What is required>
Transcribe the records that follow in their entirety, omitting any pictures.

Recorded information>
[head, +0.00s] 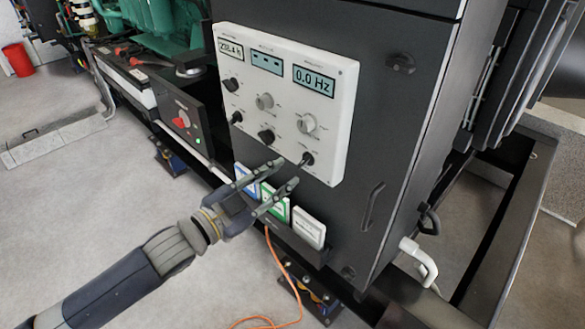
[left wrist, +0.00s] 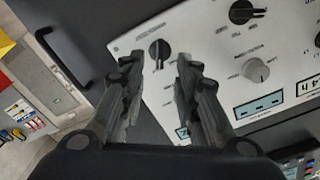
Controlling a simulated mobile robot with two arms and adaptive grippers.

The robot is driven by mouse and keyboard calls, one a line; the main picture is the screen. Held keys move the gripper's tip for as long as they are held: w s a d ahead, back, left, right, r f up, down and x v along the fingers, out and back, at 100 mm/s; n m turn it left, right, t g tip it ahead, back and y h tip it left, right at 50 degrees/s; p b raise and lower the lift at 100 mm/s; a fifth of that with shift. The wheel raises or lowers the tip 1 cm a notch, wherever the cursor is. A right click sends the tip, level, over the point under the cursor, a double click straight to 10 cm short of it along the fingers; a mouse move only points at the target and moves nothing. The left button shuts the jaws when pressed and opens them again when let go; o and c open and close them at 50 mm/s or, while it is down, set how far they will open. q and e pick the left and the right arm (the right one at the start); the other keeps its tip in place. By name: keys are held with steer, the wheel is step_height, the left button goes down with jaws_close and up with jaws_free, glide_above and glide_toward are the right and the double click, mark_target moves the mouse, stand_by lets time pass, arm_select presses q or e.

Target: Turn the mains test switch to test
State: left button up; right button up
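A white control panel (head: 340,110) is on the dark cabinet, with several rotary knobs and three displays. Its lower right black knob (head: 307,158) shows just beyond my left gripper (head: 290,172). The gripper is open and empty, its fingers pointing at the panel's lower edge. In the left wrist view the same black knob (left wrist: 159,54) appears between the two open fingertips (left wrist: 158,62), apart from both. Its pointer looks roughly vertical in that view. The labels are too small to read, so I cannot tell which knob is the mains test switch. My right gripper is not in view.
Neighbouring knobs are a black one (head: 267,136) to the left and a grey one (head: 306,123) above. Blue, green and white booklets (head: 309,228) sit in a holder below the panel. A cabinet handle (head: 373,206) is to the right. An orange cable (head: 270,245) hangs below.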

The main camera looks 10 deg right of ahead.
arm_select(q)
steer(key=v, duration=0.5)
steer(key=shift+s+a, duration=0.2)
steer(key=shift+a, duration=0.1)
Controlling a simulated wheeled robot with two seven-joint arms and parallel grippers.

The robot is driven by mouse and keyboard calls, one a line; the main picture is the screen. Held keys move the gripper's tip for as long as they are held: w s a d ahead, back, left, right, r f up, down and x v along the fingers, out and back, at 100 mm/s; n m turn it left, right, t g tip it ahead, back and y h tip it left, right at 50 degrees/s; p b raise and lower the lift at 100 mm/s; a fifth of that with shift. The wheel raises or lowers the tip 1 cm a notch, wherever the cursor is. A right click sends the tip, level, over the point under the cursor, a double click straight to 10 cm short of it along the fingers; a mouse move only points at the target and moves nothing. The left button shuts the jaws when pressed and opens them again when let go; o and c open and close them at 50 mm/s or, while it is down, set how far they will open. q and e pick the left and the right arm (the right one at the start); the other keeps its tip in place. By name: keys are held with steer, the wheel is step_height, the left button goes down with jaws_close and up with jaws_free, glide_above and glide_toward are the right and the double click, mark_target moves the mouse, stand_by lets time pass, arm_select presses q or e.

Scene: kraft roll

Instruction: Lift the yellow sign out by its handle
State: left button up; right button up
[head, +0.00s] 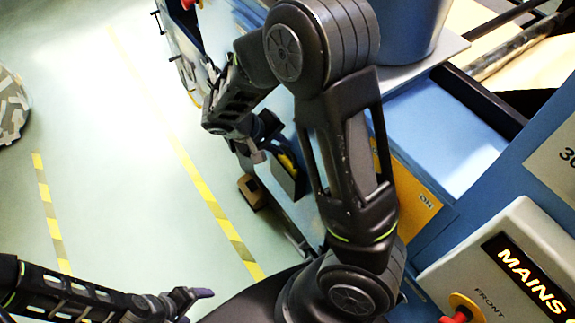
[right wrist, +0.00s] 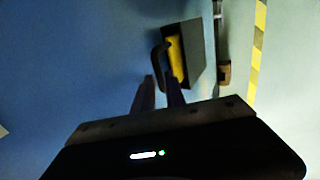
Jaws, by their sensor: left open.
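The yellow sign (right wrist: 178,58) sits in a dark holder (right wrist: 196,52) on the side of the blue machine, with a dark curved handle (right wrist: 156,60) standing out from it. In the head view only a sliver of yellow (head: 288,160) shows in the holder (head: 287,180), partly behind my right arm. My left gripper (head: 200,296) is open and empty, low at the left, far from the sign.
A small brown box (head: 252,191) is beside the holder. A blue cabinet with an orange panel (head: 415,203) and a grey mains box (head: 510,265) stand at the right. The pale floor with yellow striped tape (head: 205,195) is clear at the left.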

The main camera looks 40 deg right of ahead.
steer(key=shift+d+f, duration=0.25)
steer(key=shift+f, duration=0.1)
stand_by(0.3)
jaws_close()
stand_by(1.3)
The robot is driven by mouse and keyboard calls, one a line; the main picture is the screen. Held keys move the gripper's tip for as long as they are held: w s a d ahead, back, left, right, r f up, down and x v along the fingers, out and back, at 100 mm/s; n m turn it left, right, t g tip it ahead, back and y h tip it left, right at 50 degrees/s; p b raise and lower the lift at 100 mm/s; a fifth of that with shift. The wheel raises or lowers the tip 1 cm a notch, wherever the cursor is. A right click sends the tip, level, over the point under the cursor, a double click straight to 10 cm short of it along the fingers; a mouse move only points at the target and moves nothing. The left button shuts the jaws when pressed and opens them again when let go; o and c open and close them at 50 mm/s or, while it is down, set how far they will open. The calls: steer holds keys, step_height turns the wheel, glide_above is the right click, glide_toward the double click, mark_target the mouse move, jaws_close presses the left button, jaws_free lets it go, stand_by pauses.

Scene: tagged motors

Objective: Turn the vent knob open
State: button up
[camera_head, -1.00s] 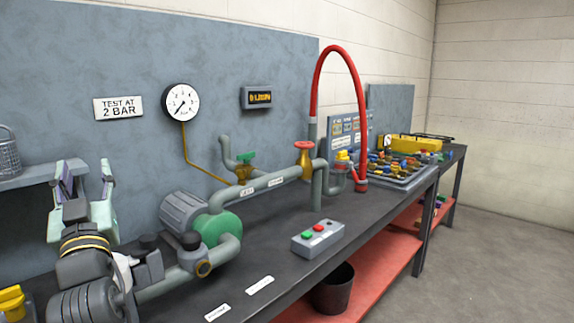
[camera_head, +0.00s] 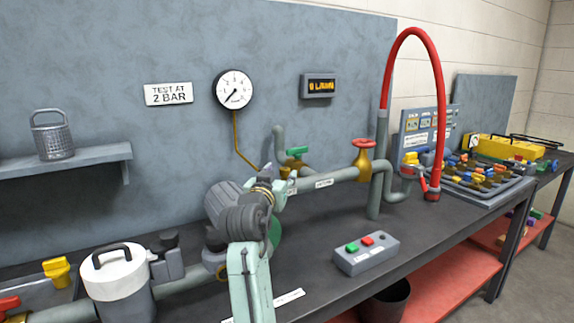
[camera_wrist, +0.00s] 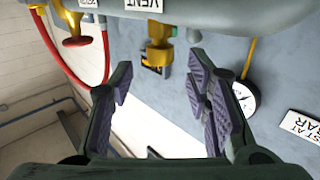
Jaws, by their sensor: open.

The completed task>
[head, +0.00s] 
[left wrist, +0.00s] 
Controlling a simulated mobile robot with two arms and adaptive grippers.

The robot is driven by mouse and keyboard calls, one a line; the main picture is the screen. Held keys move the gripper's tip for as long as they are held: w s a d ahead, back, left, right, r f up, down and x v along the fingers, out and back, at 100 mm/s; n m turn it left, right, t g tip it ahead, back and y h tip it left, right at 50 degrees/s; p b raise and lower the lift at 100 mm/s; a fifth of that with shift. The wheel raises or lowers the tip 1 cm a notch, wherever the cursor is. A right click sends the tip, level, over the point under the cursor, a double click straight to 10 cm short of it along the fingers; a mouse move only points at the target and moves nothing. The left button shuts the jaws when pressed and opens them again when let go; o and c open and close them at 50 mm/s or, while it is down, set how far they will open. q and e pick the left and the right arm (the right one at the start); the other keeps its tip in place. By name: keys are held with steer, the wheel is step_height, the left button goes down with jaws_close and up with jaws_free, glide_above and glide_toward are the right and the double click, mark_target moves the mouse, stand_by lets time pass, arm_select presses q or e.

Target: Turn the mains test switch to test
State: left button up; right button up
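A white control panel (head: 340,110) is on the dark cabinet, with several rotary knobs and three displays. Its lower right black knob (head: 307,158) shows just beyond my left gripper (head: 290,172). The gripper is open and empty, its fingers pointing at the panel's lower edge. In the left wrist view the same black knob (left wrist: 159,54) appears between the two open fingertips (left wrist: 158,62), apart from both. Its pointer looks roughly vertical in that view. The labels are too small to read, so I cannot tell which knob is the mains test switch. My right gripper is not in view.
Neighbouring knobs are a black one (head: 267,136) to the left and a grey one (head: 306,123) above. Blue, green and white booklets (head: 309,228) sit in a holder below the panel. A cabinet handle (head: 373,206) is to the right. An orange cable (head: 270,245) hangs below.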

The main camera looks 10 deg right of ahead.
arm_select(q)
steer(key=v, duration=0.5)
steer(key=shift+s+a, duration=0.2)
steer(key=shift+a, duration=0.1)
Controlling a simulated wheeled robot with two seven-joint arms and parallel grippers.

The robot is driven by mouse and keyboard calls, one a line; the main picture is the screen. Held keys move the gripper's tip for as long as they are held: w s a d ahead, back, left, right, r f up, down and x v along the fingers, out and back, at 100 mm/s; n m turn it left, right, t g tip it ahead, back and y h tip it left, right at 50 degrees/s; p b raise and lower the lift at 100 mm/s; a fifth of that with shift. The wheel raises or lowers the tip 1 cm a notch, wherever the cursor is. A right click sends the tip, level, over the point under the cursor, a double click straight to 10 cm short of it along the fingers; a mouse move only points at the target and moves nothing. The left button shuts the jaws when pressed and opens them again when let go; o and c open and close them at 50 mm/s or, while it is down, set how far they will open. q and e pick the left and the right arm (the right one at the start); the other keeps its tip in place. By name: keys are held with steer, the wheel is step_height, the left button goes down with jaws_close and up with jaws_free, glide_above and glide_toward are the right and the double click, mark_target moves the mouse, stand_by lets time pass, arm_select presses q or e.

Scene: kraft roll

Instruction: Lift the yellow sign out by its handle
State: left button up; right button up
[head, +0.00s] 
[right wrist, +0.00s] 
Jaws, by their sensor: left open.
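The yellow sign (right wrist: 178,58) sits in a dark holder (right wrist: 196,52) on the side of the blue machine, with a dark curved handle (right wrist: 156,60) standing out from it. In the head view only a sliver of yellow (head: 288,160) shows in the holder (head: 287,180), partly behind my right arm. My left gripper (head: 200,296) is open and empty, low at the left, far from the sign.
A small brown box (head: 252,191) is beside the holder. A blue cabinet with an orange panel (head: 415,203) and a grey mains box (head: 510,265) stand at the right. The pale floor with yellow striped tape (head: 205,195) is clear at the left.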

The main camera looks 40 deg right of ahead.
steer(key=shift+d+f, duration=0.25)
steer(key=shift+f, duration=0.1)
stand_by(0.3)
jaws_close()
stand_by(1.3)
The robot is driven by mouse and keyboard calls, one a line; the main picture is the screen. Held keys move the gripper's tip for as long as they are held: w s a d ahead, back, left, right, r f up, down and x v along the fingers, out and back, at 100 mm/s; n m turn it left, right, t g tip it ahead, back and y h tip it left, right at 50 degrees/s; p b raise and lower the lift at 100 mm/s; a fifth of that with shift. The wheel raises or lowers the tip 1 cm a notch, wherever the cursor is. A right click sends the tip, level, over the point under the cursor, a double click straight to 10 cm short of it along the fingers; a mouse move only points at the target and moves nothing. The left button shuts the jaws when pressed and opens them again when let go; o and c open and close them at 50 mm/s or, while it is down, set how far they will open. The calls: steer holds keys, step_height turns the wheel, glide_above is the right click, glide_toward the double click, mark_target the mouse move, jaws_close presses the left button, jaws_free lets it go, stand_by pauses.

Scene: tagged motors

Objective: Turn the vent knob open
State: button up
[camera_head, -1.00s] 
[camera_head, +0.00s] 
[camera_wrist, +0.00s] 
Jaws, by their sensor: open.

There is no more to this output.